I’d also be interested in compiling a book of adoption stories written by adoptees.
Also I’d be interested in writing some "real" stuff for adopted teens and young adults, with a focus on transracial ones. There were books on being an Asian teen when I was a teenager, but I never saw anything about being a transracial adoptee and a teen. Being a teenager is a confusing time in a person’s life and I think a book geared towards adopted teens would be a great resources for kids and parents.
And lastly I’d be interested in writing kids books, picture books about adoption in a "real" but gentle way. I love picture books and would love to make them my career one day.
eta: I also wanted to add that I think there is a need for more fiction relating to adoption and the true affect that it has on people. Both for teens and adults.
I would.
But I’d highly prefer to do it with transracial adoptees rather than domestic adoptees. This is not meant to be a personal jab at anyone; it would be my preference simply because transracial adoption adds an extra layer of complexity that domestic adoptees don’t have to deal with.
I still think it would be extremely important for domestic adoptees to write a book based on their experiences though.
We could always use more voices.
I DO think we could get together and speak as "one", with adoptees, and even with first Moms and adoptive parents…as long as were on the same page, so to speak.
However, I could not participate if it promoted infant adoption or the corrupt agencies that keep it going.
I mean, we do have certain rights under the constitution, and if someone didn’t like how the book was going, they could quit and write their own based on their beliefs/truths.
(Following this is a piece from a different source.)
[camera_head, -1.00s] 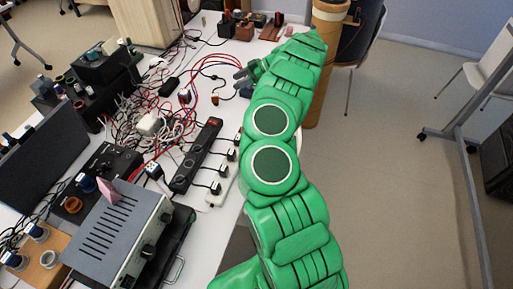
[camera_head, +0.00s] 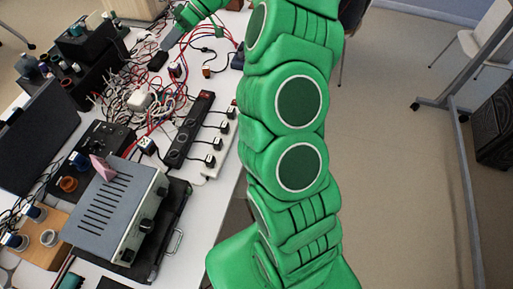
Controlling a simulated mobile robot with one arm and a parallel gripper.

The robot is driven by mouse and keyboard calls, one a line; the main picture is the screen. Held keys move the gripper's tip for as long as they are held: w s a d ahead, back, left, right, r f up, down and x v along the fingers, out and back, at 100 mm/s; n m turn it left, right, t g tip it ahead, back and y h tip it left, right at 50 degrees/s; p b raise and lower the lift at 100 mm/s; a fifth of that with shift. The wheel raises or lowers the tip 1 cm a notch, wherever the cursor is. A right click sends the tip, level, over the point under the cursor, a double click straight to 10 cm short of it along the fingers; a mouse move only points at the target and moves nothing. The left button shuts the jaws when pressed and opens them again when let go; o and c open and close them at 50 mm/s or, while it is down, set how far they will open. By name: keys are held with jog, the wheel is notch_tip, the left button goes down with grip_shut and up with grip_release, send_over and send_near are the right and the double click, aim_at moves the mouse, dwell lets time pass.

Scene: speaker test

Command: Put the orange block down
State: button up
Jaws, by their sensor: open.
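My gripper (camera_head: 171,38) is small and grey at the end of my green arm, near the top of the head view, above the cable-strewn part of the table. It is open, and I see nothing held in it. I cannot make out a clear orange block. A small orange-brown piece (camera_head: 207,71) lies on the table among red cables, to the right of and below my gripper. It is too small to tell whether it is the block.
My arm covers the table's right edge. Floor lies beyond.

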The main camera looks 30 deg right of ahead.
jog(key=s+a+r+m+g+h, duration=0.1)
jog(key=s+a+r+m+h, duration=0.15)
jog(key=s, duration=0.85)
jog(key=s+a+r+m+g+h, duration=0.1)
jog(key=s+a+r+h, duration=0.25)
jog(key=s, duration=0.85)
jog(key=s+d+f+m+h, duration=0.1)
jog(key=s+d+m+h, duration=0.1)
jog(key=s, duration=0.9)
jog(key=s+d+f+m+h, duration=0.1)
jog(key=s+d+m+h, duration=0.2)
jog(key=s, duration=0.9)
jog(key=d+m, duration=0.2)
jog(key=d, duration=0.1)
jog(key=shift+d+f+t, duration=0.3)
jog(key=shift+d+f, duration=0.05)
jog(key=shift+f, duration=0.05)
That includes myself.
Sure… there is a huge need for reform when it comes to adoptees. Even though I had a pretty positive experience myself, I recognize how screwed up this process is. I had a very lively discussion last night with my husband about the staggering number of things that needed to change (lively because I got pretty passionate about it).
However, I think that it’s difficult to change or comment on the adoptee experience/process without including the First Mother experience/process. They are naturally connected.
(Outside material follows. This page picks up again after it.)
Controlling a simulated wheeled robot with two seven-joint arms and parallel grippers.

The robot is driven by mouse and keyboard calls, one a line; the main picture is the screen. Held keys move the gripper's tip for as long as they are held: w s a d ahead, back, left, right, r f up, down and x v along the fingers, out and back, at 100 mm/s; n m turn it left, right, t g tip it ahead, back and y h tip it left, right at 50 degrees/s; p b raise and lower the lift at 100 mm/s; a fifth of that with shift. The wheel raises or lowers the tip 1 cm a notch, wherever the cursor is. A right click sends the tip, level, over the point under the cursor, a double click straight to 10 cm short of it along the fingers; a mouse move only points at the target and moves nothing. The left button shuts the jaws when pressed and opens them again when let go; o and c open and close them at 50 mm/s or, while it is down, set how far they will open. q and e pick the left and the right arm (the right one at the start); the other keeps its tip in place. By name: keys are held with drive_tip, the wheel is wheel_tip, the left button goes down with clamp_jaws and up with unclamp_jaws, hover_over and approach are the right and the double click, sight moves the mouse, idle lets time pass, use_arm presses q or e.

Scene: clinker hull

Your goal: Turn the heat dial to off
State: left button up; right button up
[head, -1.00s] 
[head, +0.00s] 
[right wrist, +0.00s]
One of the main things I personally want to change about Adoption is the inability to access records – time begins with me, so to speak. I think the first step in breaking that cycle and illustrating that we’re not satisfied with that bond being broken is to include both Adoptees and First Mothers in any reform conversations.
I would be willing to put my story, views and name on any publication that adequately shows my personal truths and beliefs without using them to promote an agenda I do not believe in.
It wouldn’t matter if we all spoke with one voice as long as we all spoke about similar topics. When compiling different stories unity becomes the editors job.
Hey Lori, yes left again but surely as we’re not good enough mothers maybe we should write our own book together.
I’d love to.
And I’d love to read the book the first mothers write too!